Brown, now 62, knew then where he would finish his career. He loved Texas from the moment he and his wife, Sally, left North Carolina to come to the Forty Acres in 1998. But Brown didn't get to decide when he would finish. He may find solace in knowing that Joe Paterno, Bobby Bowden, Phillip Fulmer, Woody Hayes and so many others didn't get to say when, either. He has won 158 games at Texas and 244 games as a head coach. His detractors will say he only won one national, four Big 12 South and two Big 12 championships, that he went only 7-9 against Oklahoma. But Brown moved past Hayes this season into 10th place on the career wins list. Think about that: Brown is one of the top 10 winningest coaches in the history of college football, and Texas is shoving him out the door.

But coaching decisions are rarely made with history in mind. Coaches are changed because of the now. The now that Texas inhabits is not where the Longhorns lived for the first 12 seasons of Brown's tenure. If the apogee of Brown's career took place in the Rose Bowl, when Vince Young threw for 267 yards and ran for 200 more and ended USC's dynasty, so too was it the beginning of the end.

When Longhorns senior quarterback Colt McCoy went down with a nerve injury in his throwing shoulder on the sixth play of the 2010 BCS National Championship, Alabama rolled to a 37-21 victory. Brown had no Plan B behind McCoy, not only that night but for the next four years. Texas went 5-7 the following year, and though Brown arrested that slide, the Longhorns have been merely above average since that championship game: 30-20 (.600).
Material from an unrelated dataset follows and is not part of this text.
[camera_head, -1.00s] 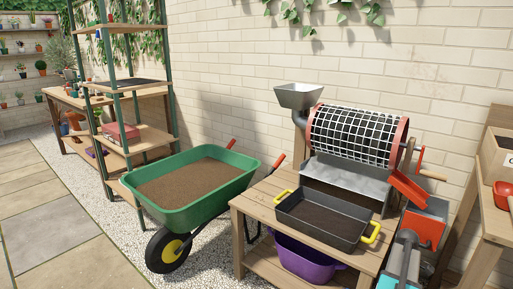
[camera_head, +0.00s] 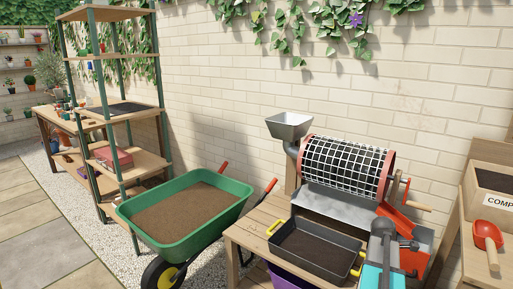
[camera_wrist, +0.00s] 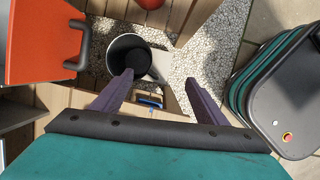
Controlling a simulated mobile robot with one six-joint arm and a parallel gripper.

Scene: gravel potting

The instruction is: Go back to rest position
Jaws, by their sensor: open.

The loss to Alabama rocked Brown and his staff. In 2008, Texas' only loss came at Texas Tech on Halloween night with :01 to play, but it was enough to keep the Longhorns out of the national championship. They got there the following year and believed McCoy would lead them to victory. He didn't get the chance, surely a crueler way to lose. But Brown handled even the most painful of defeats with grace, a quality he seemed to wear every day, as if it were burnt orange.
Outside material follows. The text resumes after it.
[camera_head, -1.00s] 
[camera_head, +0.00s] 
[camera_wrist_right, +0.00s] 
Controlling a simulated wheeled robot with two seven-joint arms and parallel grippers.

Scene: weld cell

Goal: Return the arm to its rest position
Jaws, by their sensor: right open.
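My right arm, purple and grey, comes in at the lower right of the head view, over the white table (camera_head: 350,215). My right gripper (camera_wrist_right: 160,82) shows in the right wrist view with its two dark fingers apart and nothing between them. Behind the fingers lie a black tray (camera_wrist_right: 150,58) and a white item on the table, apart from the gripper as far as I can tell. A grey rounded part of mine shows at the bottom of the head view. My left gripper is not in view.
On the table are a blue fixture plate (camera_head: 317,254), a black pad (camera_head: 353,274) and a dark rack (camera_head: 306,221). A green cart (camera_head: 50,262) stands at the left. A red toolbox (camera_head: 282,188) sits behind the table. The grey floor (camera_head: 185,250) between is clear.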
After redshirt freshman quarterback Sam Bradford led Oklahoma to a 28-21 defeat of Texas in the Red River Rivalry in 2007, Brown wrote Bradford a congratulatory letter.
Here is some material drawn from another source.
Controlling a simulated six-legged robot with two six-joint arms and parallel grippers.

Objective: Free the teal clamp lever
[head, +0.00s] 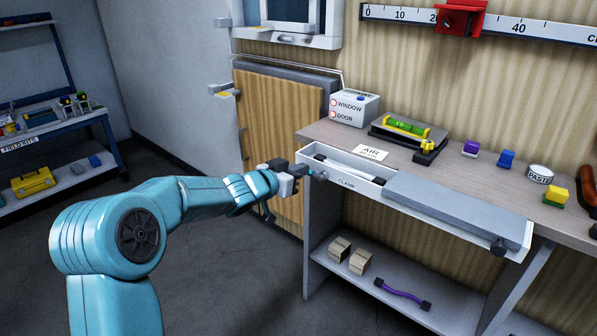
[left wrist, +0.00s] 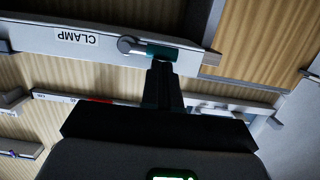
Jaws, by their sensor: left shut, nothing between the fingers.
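The teal clamp lever (left wrist: 162,51) with its grey round pivot (left wrist: 127,44) sits on the front face of a pale tray (left wrist: 40,37), beside the CLAMP label. In the head view the small lever (head: 313,172) is at the tray's left front corner, partly hidden by my gripper. My left gripper (head: 302,170) is shut and empty, its fingertips right at the lever. In the left wrist view the closed fingers (left wrist: 163,72) point at the lever's underside in the picture; I cannot tell whether they touch it. My right gripper is not in view.
A grey sliding lid (head: 455,207) with a dark knob covers the tray's right part; a pale rod (head: 345,166) lies in the open left part. A workbench (head: 452,165) holds a level, blocks and a paste tin. A lower shelf (head: 375,305) carries boxes and a purple-handled item.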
"I thought he played so well against us," Brown said. "He was poised. And I'll do that sometimes. I'll just write a kid a note and say, 'Hey, looked great, congratulations, tough for us, but you played great. I'm proud for you.'"

Brown courted the national media, even as he exposed his onion-thin skin. He counted on the force of his personality, and the respect with which he treated people, to win the day. It usually did.

He even used it to win over opponents.

His expansive office at Texas evolved into a shrine to Texas football, filled with photos of presidents, championship rings and other gewgaws of his successful run. He loved being the Texas coach. He loved Darrell Royal, who personally recruited Brown from North Carolina to take the job. Brown made Royal a presence around Texas football again, and fussed over him. Brown understood the importance of the sport to his people.

"In our state, when kids are born, they want to be a football player," Brown said. "It's really important to them. It's amazing how many parents will put little helmets or little footballs in their crib the day they're born. It's the culture. It's the spirit. It's the passion. There's even been some young guys that are born out of state, and I know friends of mine, fans that have taken buckets of soil from Texas and put it under the crib because people want them to be born on Texas soil. Or they'll dust some soil underneath the kid's body in the crib. I think, what about germs?"

That passion for football, and for Longhorns football, meant that Brown didn't have to recruit so much as he had to select.

"We've got 1,500 high schools," Brown said in August 2009. "There's 375 kids who sign Division I scholarships out of Texas on the average in the last two years. And we take 22 of them."

But the way that recruiting skewed earlier and earlier into a prospect's high school career took Brown aback, and the earlier players committed, the more that Texas seemed to misfire. It didn't help when Texas high school stars Robert Griffin III of Baylor and Andrew Luck of Stanford finished 1-2 in the 2011 Heisman Trophy voting, or when Texas native Johnny Manziel of Texas A&M won the 2012 Heisman, or when little-recruited Chuckie Keeton, a Houston kid, led Utah State to an 11-2 season that year, and the list goes on.

The overriding memory I will carry from Brown's career took place at a news conference at the Newport Beach Marriott the day before the 2010 BCS National Championship. Those sessions are typically buzzless. Coaches have heard every question, and rehearsed every answer.

Someone asked: "When you're not sleeping tonight, what will be racing through your mind?"

Brown, off the top of his head and from the depth of his heart, spoke for several minutes. He spoke nearly 1,200 words. He described better than I've heard, before or since, what it's like to be a head coach.

"We're two hours different, so I'm waking up at 4 a.m. now, thinking it's 6," Brown said. "But what you're doing is you're making sure that you're going through a checklist in your mind. Are they going to onside kick to open the game? Do we? How do you punt it? How do you protect? What about your fakes? What about protection? How do you start the game?"

He continued on, shifting to the scene in the locker room before kickoff.

"What am I supposed to say? I'll have 122 sets of eyes looking at me, an entire staff looking at me tomorrow afternoon at about 2 p.m., wanting me to put some sense into how important this game is. I want you focused, I want you tough, I want you ready to play, but I want you to have fun, which gets really contradictory when they're looking at you. 'Is it important, Coach?' Yeah, it's the national championship. You're the best at what you do in the country, and you've got three-and-a-half hours to prove it. You want to respect Alabama, but you don't want to have your team where they're not sure that they think you think they can, because they have to know myself and our coaches think we can win.

"So all of those things go through your mind."

Few coaches win the games and the press conferences. Brown did both for a very long time.

He closed his answer by recalling a moment on the Rose Bowl field four years earlier, before the game against USC.

"Looking down at the SC logo and seeing the horse and the band and all the good stuff about SC that all of us grew up with, and I saw Pete [Carroll] and talked to him for a while, and I was standing there, and Greg Davis, the [Texas] offensive coordinator came up, and I thought, 'My gosh, they've got a great-looking football team. Look at those guys.'

"He just patted me on the shoulder and he said, 'Well, turn around. Yours looks pretty good, too.' I thought that was pretty good. I'm not sure that we ever give ourselves enough credit. We've got a good team, too."

That night would be the pinnacle of Brown's career. That he reached that pinnacle eight years ago is the reason that Texas is ready to move on. He surely would prefer to continue coaching. Brown may have resigned, but like so many great coaches before him, he didn't get to choose when to make an exit.